Fortnite is one of Epic Games’ top titles. (Epic Games Image)

Epic Games, the company behind Fortnite and the Unreal Engine, has acquired the game development toolset creator RAD Game Tools, headquartered in Kirkland, Wash.

RAD is one of those companies that runs under the radar, but has quietly influenced much of the modern games industry. If you’ve played any video game that was made in the last 21 years or so, there’s a good chance the game was using RAD’s Bink tool to encode its video files. Bink, a specialized codec, has been used in more than 25,000 games on 14 different platforms, dating back to the end of the 1990s. RAD launched a follow-up codec, Bink 2, in 2013.

RAD also makes Oodle, a data compression utility that’s used to make games’ files smaller, for faster loading times and lower bandwidth costs. Oodle was recently licensed by Sony for use with the PlayStation 5, in a specialized edition called Oodle Kraken that — to use RAD’s term — “supercharges” the PS5’s data loading.

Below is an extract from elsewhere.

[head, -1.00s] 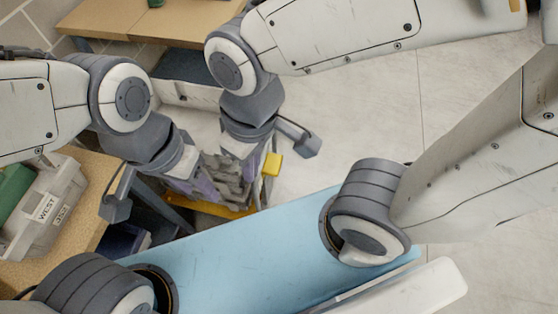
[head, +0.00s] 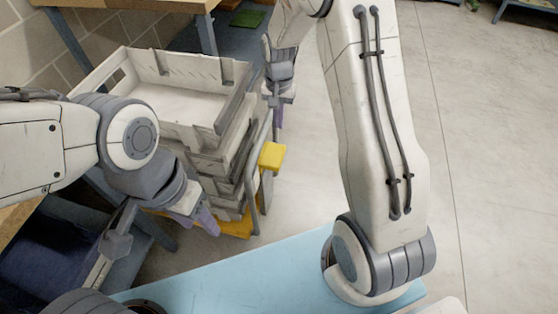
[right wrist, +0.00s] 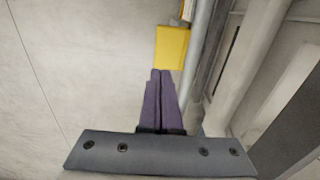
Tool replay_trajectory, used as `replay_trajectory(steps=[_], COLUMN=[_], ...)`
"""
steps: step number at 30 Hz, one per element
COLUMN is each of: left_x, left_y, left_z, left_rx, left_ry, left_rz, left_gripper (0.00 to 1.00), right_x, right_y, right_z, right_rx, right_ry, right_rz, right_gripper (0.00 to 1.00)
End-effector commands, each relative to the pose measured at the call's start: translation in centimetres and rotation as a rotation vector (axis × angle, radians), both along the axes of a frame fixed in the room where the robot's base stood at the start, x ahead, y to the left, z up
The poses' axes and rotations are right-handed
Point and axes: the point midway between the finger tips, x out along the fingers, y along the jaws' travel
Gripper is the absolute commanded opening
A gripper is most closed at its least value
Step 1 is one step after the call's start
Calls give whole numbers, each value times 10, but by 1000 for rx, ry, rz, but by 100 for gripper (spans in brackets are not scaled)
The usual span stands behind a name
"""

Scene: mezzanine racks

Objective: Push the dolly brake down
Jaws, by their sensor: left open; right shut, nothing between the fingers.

“Together, Epic and RAD plan to integrate RAD’s powerful technology into Unreal Engine to benefit the developer community and gamers alike,” Epic said in its initial announcement. RAD’s tools, notably, are already in use in current builds of Fortnite.

“We know first-hand how impressive RAD’s compression technology is,” said Kim Libreri, Epic Games CTO, in a statement. “The RAD team includes some of the world’s leading compression, video and game dev tooling experts, and we are thrilled to welcome them to the Epic family.”

Under the terms of the acquisition, RAD plans to continue supporting its current partners in games, film, and television production. None of its tools will become exclusive to games or products that use Epic’s Unreal Engine. Based on the announcement, RAD’s ownership is simply changing hands, and it’s otherwise business as usual. Further details of the deal, such as the cost of the acquisition, have yet to be officially disclosed.

Bink has quietly powered an incredible number of games’ video cutscenes over the last 21 years or so. (Epic Games Image)

“Our work with Epic goes back decades, and joining forces is a natural next step given our alignment on products, mission, and culture,” Jeff Roberts, founder and CEO of RAD, said in a statement. “We both believe that solid technologies enable developers to build beautiful, performant, and reliable experiences. We’re excited and humbled to join the amazing Epic team.”

Other major RAD products include Granny 3D, a toolkit for building 3D games; Telemetry, a profiler for real-time application performance; and Miles, a middleware sound system named after its primary developer.

Epic bills its Unreal Engine as “the world’s most open and advanced real-time 3D creation tool.” Many companies from all over the world license versions of Unreal from Epic to make mainstream video games, including high-profile recent projects like Final Fantasy VII Remake, Gears 5, Minecraft: Dungeons, the forthcoming Vampire: The Masquerade – Bloodlines 2, and of course, Fortnite.

The original acquisition announcement by Epic notes that given the increasing trends towards photorealism in games’ graphics, one of the major upcoming challenges will be producing compression software that can handle it. Put simply: 4K graphics look good, but use up a lot of space, and delivering those graphics in a timely fashion without saddling the player with increasingly aggravating loading times is a significant development hurdle.

With Unreal Engine 5 planned for a release later this year, complete with planned support for ninth-generation consoles, the time’s apparently right to bring aboard a company that’s known throughout the games industry for its talent with data compression.

Epic Games was founded in 1991, and was initially run out of CEO Tim Sweeney’s parents’ house in Maryland. It made several successful games for MS-DOS over the next few years before scoring a big hit in 1998 with the first Unreal, a dark scifi-themed first-person shooter. Epic subsequently moved its headquarters to Cary, N.C., and made part of its business out of licensing Unreal‘s engine to other studios. (Under the current terms of Unreal licensing, the engine is free to use until a product makes $1 million or more in gross revenue; after that point, Epic takes a 5% cut.)

Its other notable games as a developer include the Gears of War series for Microsoft, the mobile hit Infinity Blade, subsequent games in the Unreal franchise including the Unreal Tournament multiplayer shooters, and naturally, Fortnite. In addition to its home office in Cary, Epic maintains satellite studios in Berlin, Shanghai, Cologne, Yokohama, Seoul, Montreal, Stockholm, and Bellevue, Wash. It recently purchased the 980,000-square-foot Cary Towne Center, planning to gradually convert the space into Epic’s new home campus in North Carolina by 2024.

[Errata, 1/8/21: Removed poorly labeled speculation regarding licensing for Bink.]